--- Start of TASK INPUT ---

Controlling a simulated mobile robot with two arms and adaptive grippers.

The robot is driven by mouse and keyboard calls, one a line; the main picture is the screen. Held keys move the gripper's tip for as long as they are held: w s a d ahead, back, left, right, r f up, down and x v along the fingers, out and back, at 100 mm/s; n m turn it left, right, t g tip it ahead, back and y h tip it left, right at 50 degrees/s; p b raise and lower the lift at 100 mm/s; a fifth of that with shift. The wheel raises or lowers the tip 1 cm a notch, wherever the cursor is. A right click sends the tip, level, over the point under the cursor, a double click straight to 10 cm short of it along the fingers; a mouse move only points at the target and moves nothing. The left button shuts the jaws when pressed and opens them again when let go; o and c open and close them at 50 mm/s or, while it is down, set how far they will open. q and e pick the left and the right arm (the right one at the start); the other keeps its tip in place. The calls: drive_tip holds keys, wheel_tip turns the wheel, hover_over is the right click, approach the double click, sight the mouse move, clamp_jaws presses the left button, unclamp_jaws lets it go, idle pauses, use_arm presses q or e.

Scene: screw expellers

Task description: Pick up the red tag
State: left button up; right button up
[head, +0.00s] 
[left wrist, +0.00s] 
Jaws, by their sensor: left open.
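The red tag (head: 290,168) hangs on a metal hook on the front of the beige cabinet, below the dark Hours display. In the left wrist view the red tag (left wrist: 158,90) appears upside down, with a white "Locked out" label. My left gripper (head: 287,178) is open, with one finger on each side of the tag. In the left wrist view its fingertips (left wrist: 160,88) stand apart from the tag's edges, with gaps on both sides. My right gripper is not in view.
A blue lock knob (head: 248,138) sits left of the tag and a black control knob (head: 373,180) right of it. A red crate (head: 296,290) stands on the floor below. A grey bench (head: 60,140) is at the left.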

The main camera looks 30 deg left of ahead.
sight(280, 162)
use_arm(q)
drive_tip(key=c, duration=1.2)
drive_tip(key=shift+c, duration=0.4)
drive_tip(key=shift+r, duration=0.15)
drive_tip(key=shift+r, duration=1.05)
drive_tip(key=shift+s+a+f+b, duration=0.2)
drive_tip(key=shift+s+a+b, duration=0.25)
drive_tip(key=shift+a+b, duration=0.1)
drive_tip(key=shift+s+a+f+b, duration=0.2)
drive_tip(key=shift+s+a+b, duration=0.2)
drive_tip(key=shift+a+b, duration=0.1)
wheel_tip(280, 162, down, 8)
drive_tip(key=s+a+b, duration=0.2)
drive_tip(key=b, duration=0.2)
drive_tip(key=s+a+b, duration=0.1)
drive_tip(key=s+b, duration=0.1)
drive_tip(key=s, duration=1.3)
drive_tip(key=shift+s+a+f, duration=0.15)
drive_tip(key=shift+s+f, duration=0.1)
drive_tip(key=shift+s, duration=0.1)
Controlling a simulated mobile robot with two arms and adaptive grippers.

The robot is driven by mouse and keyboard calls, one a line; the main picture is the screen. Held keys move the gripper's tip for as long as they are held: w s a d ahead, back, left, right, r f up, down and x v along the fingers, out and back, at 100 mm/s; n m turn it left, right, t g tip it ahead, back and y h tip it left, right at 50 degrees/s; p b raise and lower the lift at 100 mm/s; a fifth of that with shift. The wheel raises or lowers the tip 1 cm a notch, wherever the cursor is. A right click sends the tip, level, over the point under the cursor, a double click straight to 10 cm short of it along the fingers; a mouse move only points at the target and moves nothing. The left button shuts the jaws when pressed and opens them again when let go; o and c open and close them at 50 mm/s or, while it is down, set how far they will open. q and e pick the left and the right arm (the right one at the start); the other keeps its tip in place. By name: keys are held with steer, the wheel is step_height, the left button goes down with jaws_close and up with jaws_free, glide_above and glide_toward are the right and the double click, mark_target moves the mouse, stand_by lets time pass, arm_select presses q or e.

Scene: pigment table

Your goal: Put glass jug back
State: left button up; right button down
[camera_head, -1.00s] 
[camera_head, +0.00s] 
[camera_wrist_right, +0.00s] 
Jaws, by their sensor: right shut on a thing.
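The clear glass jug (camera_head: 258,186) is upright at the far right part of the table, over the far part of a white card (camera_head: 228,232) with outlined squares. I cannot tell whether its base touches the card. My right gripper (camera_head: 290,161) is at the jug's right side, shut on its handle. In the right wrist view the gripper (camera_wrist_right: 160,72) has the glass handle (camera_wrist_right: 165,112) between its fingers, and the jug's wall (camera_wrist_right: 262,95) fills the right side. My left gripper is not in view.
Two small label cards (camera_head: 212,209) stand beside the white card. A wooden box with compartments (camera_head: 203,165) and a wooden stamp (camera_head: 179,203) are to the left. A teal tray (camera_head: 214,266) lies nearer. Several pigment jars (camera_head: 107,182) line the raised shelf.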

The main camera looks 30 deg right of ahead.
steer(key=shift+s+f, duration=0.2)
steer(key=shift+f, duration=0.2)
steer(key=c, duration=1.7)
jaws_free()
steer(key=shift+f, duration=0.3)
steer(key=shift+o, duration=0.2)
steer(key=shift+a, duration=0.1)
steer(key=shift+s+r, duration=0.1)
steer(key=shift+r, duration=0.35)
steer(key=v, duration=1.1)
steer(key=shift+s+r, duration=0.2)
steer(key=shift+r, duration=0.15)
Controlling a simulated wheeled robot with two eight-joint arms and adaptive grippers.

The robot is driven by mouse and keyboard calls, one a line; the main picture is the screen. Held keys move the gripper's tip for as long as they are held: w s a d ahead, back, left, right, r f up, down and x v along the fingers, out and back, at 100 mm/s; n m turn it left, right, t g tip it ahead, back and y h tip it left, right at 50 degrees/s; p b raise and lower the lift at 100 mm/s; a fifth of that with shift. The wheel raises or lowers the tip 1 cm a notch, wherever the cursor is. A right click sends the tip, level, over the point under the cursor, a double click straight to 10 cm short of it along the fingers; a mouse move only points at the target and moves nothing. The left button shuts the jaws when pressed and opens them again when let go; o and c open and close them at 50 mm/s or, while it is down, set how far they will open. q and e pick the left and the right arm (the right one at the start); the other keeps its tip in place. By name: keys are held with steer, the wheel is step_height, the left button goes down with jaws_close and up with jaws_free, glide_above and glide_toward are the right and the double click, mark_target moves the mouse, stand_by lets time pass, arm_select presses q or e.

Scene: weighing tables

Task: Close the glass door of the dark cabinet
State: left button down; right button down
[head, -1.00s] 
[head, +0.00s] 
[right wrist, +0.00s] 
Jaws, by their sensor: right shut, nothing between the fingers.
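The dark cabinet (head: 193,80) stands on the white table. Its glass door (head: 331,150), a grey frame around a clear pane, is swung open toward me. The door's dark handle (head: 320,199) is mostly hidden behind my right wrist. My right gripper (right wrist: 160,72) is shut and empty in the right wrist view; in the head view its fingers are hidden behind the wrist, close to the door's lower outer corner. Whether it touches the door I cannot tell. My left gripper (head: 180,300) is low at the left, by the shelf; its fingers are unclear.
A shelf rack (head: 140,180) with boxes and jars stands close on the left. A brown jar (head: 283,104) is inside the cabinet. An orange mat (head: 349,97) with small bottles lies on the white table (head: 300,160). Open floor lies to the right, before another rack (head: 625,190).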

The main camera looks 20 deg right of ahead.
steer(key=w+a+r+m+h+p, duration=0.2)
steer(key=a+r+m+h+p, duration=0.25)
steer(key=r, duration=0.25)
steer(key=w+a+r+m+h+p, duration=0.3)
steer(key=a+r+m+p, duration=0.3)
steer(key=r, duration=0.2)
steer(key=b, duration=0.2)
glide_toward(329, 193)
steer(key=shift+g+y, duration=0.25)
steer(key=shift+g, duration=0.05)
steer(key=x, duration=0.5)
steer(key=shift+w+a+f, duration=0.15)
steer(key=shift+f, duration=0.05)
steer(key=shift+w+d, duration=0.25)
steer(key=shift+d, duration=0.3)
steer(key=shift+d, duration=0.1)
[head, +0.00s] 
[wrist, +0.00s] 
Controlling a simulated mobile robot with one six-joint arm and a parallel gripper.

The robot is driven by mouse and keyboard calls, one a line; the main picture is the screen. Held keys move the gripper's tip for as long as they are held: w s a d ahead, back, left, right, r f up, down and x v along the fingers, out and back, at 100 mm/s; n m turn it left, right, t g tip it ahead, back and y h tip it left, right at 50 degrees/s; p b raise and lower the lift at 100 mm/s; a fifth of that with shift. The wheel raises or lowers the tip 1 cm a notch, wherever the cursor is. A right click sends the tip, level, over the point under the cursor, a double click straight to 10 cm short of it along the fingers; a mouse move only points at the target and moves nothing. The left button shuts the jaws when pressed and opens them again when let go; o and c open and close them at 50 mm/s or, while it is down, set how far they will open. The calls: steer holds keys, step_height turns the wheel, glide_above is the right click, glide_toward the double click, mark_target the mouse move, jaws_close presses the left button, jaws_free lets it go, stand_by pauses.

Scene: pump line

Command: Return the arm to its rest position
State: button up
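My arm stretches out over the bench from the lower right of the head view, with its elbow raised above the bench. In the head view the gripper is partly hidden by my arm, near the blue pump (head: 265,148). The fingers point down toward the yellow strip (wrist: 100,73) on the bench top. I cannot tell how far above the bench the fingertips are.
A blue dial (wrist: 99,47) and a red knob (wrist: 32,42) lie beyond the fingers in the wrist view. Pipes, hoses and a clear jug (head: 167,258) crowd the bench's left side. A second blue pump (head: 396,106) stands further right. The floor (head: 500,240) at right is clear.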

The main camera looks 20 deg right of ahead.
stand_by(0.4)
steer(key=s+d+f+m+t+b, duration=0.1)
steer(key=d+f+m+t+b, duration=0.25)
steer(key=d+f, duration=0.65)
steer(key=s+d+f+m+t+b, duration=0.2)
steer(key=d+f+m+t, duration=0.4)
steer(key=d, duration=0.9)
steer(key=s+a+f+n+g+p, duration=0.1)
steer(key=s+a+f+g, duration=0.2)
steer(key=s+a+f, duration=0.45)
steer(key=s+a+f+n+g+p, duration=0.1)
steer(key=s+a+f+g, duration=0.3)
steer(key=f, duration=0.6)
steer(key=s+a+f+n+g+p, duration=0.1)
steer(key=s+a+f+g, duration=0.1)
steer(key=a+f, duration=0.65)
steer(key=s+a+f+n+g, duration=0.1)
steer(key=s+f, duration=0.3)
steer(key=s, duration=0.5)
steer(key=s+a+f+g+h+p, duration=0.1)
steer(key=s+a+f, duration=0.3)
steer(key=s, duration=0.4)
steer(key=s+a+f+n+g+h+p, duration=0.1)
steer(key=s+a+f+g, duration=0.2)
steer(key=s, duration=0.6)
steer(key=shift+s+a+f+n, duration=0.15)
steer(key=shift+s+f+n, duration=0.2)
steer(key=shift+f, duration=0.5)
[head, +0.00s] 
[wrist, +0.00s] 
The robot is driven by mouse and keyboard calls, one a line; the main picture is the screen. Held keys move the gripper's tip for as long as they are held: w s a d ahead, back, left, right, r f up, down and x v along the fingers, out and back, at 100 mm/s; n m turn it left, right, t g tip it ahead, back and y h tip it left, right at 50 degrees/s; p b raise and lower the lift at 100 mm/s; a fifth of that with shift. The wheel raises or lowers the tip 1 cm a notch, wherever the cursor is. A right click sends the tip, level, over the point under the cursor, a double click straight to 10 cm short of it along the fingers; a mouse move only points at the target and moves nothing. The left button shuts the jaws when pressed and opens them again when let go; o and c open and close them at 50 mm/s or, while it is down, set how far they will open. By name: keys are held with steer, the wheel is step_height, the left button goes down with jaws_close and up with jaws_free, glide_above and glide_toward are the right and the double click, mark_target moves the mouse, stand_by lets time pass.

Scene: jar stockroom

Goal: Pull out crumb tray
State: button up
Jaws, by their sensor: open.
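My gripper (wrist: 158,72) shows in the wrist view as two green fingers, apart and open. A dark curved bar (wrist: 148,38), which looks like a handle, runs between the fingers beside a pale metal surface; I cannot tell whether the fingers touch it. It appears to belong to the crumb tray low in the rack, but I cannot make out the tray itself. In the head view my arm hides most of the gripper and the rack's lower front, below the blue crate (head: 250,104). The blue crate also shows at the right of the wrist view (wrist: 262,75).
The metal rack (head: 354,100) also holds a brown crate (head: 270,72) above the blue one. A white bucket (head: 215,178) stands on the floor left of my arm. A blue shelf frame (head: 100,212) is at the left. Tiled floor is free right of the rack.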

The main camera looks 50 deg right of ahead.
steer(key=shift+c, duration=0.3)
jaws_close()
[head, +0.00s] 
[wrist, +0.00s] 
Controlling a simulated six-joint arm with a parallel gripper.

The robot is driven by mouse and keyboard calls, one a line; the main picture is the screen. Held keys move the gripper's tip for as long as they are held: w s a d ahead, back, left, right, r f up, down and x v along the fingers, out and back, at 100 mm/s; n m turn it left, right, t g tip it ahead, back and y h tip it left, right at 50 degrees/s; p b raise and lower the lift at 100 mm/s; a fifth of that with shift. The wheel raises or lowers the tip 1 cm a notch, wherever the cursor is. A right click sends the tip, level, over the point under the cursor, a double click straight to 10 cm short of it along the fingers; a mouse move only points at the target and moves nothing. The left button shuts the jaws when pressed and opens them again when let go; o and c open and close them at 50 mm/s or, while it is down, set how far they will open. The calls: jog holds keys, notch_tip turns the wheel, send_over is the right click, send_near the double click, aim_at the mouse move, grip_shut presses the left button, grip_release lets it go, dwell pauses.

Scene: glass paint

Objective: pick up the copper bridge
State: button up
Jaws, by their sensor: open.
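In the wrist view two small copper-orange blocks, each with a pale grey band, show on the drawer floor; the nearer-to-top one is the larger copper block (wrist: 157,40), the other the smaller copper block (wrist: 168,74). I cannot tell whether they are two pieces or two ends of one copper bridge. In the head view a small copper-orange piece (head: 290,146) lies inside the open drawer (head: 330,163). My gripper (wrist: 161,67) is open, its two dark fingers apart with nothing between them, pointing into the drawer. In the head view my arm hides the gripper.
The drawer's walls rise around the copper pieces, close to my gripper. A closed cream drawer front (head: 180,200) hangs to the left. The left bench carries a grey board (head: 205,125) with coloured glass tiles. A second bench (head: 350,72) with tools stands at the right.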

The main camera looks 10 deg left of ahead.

--- End of TASK INPUT ---

**WORK TO COMPLETE:** Locate each line with the word "Controlling" and copy it.

**SOLUTION TO THIS EXERCISE:**
Controlling a simulated mobile robot with two arms and adaptive grippers.
Controlling a simulated mobile robot with two arms and adaptive grippers.
Controlling a simulated wheeled robot with two eight-joint arms and adaptive grippers.
Controlling a simulated mobile robot with one six-joint arm and a parallel gripper.
Controlling a simulated six-joint arm with a parallel gripper.

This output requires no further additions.